La octava película de Pablo Larraín, transcurre en un Valparaíso de anti-postal, lejano a la imaginería clásica de los ascensores y los cerros pintorescos, y más cercano al neón. En esta ciudad B, la protagonista es Ema (Mariana Di Girólamo), una bailarina joven que sufre las consecuencias emocionales de haber devuelto a su hijo adoptivo, Polo, al SENAME. Su esposo Gastón, interpretado por Gael García es para Ema un “chancho estéril” en el que recae la culpa. Para él, la culpa es de ella: “tú lo tiraste por ahí”. Con diálogos hirientes premeditados, la película va dando cuenta del rebalse de una relación, y de la disolución de una familia. SENAME y divorcio claramente podrían ser sinónimo de un drama cinematográfico situado en Chile, pero Ema se va desmarcando de esto con sus particularidades visuales y sonoras: con la anti-moda de una protagonista de look sport teñida rubia; con la cadencia de un reggaetón estilizado (el neoperreo de Tomasa del Real mediado por la electrónica de Nicolás Jaar); con las coreografías de una pandilla de bailarinas-peluqueras; con el erotismo bisexual; y con el aparecer constante del fuego.

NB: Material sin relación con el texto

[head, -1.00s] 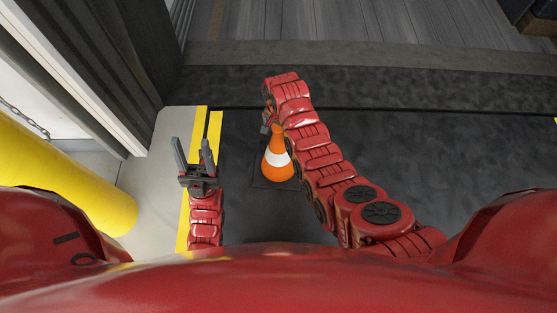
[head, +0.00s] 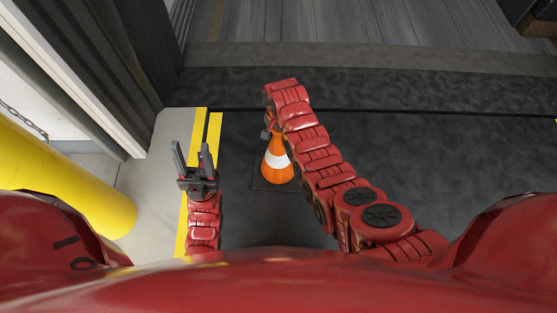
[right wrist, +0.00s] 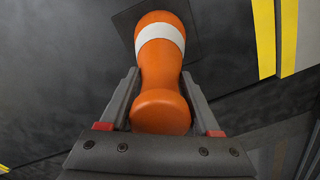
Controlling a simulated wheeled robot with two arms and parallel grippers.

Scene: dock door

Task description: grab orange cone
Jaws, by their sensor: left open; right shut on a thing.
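The orange cone (head: 277,169) with a white band stands upright on its dark square base on the dark floor in the head view. My right gripper (head: 268,129) reaches over to its top, partly hidden by my arm. In the right wrist view the cone (right wrist: 160,75) lies between the two fingers of my right gripper (right wrist: 160,95), which is shut on its upper part. My left gripper (head: 194,160) is open and empty, to the left of the cone, over the yellow floor stripes.
A yellow bollard (head: 60,200) stands at the left. A dark corrugated door panel (head: 110,70) rises at the upper left. Yellow stripes (head: 213,135) mark the floor edge. A grey plank floor (head: 370,35) lies at the back. The dark floor right of my right arm is clear.

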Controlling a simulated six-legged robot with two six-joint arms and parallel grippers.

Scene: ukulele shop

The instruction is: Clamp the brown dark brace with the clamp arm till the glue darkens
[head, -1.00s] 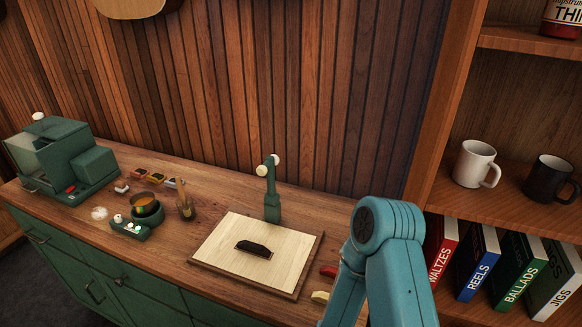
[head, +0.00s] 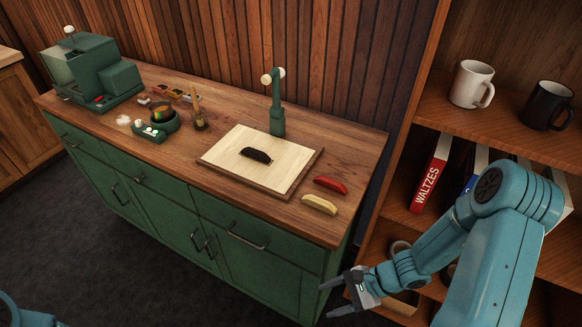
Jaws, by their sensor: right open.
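The dark brown brace (head: 256,155) lies on the pale board (head: 235,178) on the workbench. In the earlier view, a thin pale strip shows around its base. The green clamp arm (head: 277,118) stands upright at the board's back edge, its cream knobs at the top, apart from the brace. My right gripper (head: 330,299) is open and empty, low in front of the bench's right end and well away from the brace. My left gripper is out of view; only a bit of blue arm shows at the bottom left corner.
A red brace (head: 330,185) and a cream brace (head: 320,204) lie right of the board. A shelf with mugs (head: 471,84) and books (head: 431,172) is at right.

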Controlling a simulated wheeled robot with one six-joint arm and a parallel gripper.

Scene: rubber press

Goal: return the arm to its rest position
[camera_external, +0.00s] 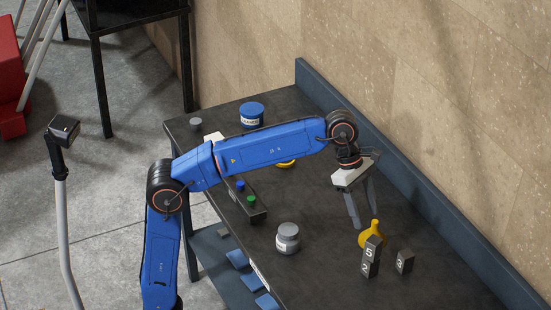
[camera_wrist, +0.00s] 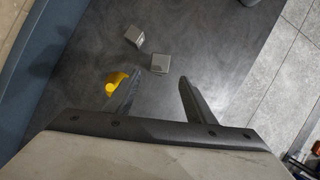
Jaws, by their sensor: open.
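My arm is raised and stretched across the dark worktable (camera_external: 330,285). My gripper (camera_external: 363,220) hangs down over the right part of the table. Its two fingers are apart with nothing between them, as the wrist view (camera_wrist: 160,76) also shows. A yellow rounded object with a narrow neck (camera_external: 372,236) stands just below the fingertips. In the wrist view the yellow object (camera_wrist: 115,80) is beside the left finger, which partly hides it. I cannot tell the exact gap between them.
A grey jar (camera_external: 288,238), a button box (camera_external: 256,213) and a blue tub (camera_external: 251,115) are on the table. A raised back edge (camera_external: 420,195) runs along the wall.

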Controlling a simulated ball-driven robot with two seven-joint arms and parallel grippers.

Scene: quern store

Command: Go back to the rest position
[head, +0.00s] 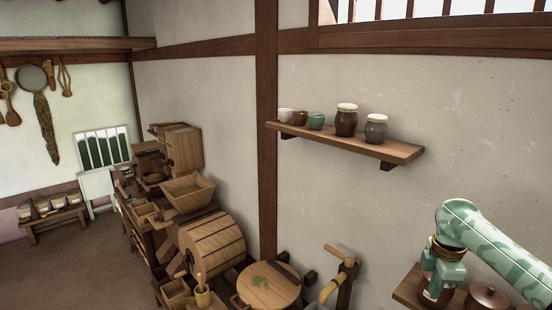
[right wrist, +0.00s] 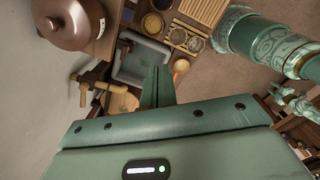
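My right arm comes in at the right of the head view and bends down. Its gripper (head: 436,284) points downward beside the low shelf at the lower right; its fingertips are hard to make out there. In the right wrist view the two green fingers of the right gripper (right wrist: 161,74) lie together with only a thin line between them, and nothing shows held.
A lidded brown pot (head: 486,297) stands on the low shelf (head: 408,291), close to the right gripper. A wall shelf (head: 392,148) with jars and cups is above. Wooden querns and boxes, among them a drum (head: 212,243), line the wall. Floor (head: 80,270) is clear at left.

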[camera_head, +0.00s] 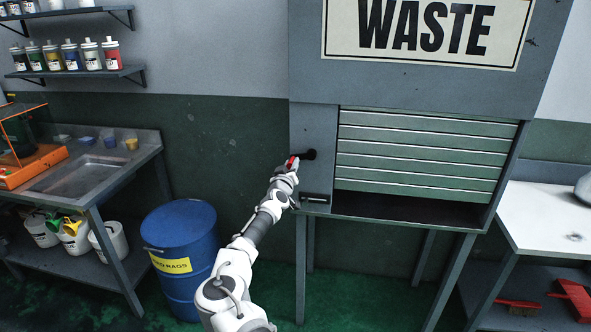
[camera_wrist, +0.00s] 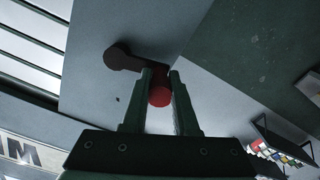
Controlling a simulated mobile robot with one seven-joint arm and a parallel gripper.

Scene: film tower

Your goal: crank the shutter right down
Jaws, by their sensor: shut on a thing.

La película, desde el inicio, funciona por dosis. El guion, co-escrito por Larraín y los dramaturgos Guillermo Calderón y Alejandro Moreno, va desmadejando la información paulatinamente (Polo es un niño de 7 años, es colombiano, quemó la cara de la hermana de Ema, fue adoptado por otra familia), para acabar soltando el nudo: Ema, de acuerdo a un plan maquiavélico respaldado por las bailarinas, quiere recuperar a su hijo, acercándose emocional y sexualmente a sus nuevos padres adoptivos, interpretados por Santiago Cabrera y Paola Giannini. De paso, Ema busca una nueva familia.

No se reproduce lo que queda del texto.